The task: Copy the lines that follow, keeping every character the same.

----

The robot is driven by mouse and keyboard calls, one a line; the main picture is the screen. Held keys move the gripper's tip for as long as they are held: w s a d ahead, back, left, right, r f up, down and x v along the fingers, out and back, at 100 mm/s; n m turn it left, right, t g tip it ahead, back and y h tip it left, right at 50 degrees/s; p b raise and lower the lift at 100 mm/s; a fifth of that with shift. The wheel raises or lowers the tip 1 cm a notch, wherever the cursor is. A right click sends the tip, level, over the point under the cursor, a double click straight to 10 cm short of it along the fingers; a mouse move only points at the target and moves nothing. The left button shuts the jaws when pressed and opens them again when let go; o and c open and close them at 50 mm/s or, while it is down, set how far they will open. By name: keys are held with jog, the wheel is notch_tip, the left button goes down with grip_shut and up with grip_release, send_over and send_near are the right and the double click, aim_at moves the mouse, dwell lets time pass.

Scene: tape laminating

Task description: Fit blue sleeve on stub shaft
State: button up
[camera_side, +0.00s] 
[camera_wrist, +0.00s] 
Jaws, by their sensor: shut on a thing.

----

Exercise result:
The robot is driven by mouse and keyboard calls, one a line; the main picture is the screen. Held keys move the gripper's tip for as long as they are held: w s a d ahead, back, left, right, r f up, down and x v along the fingers, out and back, at 100 mm/s; n m turn it left, right, t g tip it ahead, back and y h tip it left, right at 50 degrees/s; p b raise and lower the lift at 100 mm/s; a fifth of that with shift. The wheel raises or lowers the tip 1 cm a notch, wherever the cursor is. A right click sends the tip, level, over the point under the cursor, a double click straight to 10 cm short of it along the fingers; a mouse move only points at the target and moves nothing. The left button shuts the jaws when pressed and opens them again when let go; o and c open and close them at 50 mm/s or, while it is down, set how far they will open. By name: keys are held with jog, the wheel is notch_tip, the left button goes down with grip_shut and up with grip_release, send_over and send_near are the right and the double click, aim_at moves the mouse, dwell lets time pass.

Scene: tape laminating

Task description: Fit blue sleeve on stub shaft
State: button up
[camera_side, +0.00s] 
[camera_wrist, +0.00s] 
Jaws, by their sensor: shut on a thing.

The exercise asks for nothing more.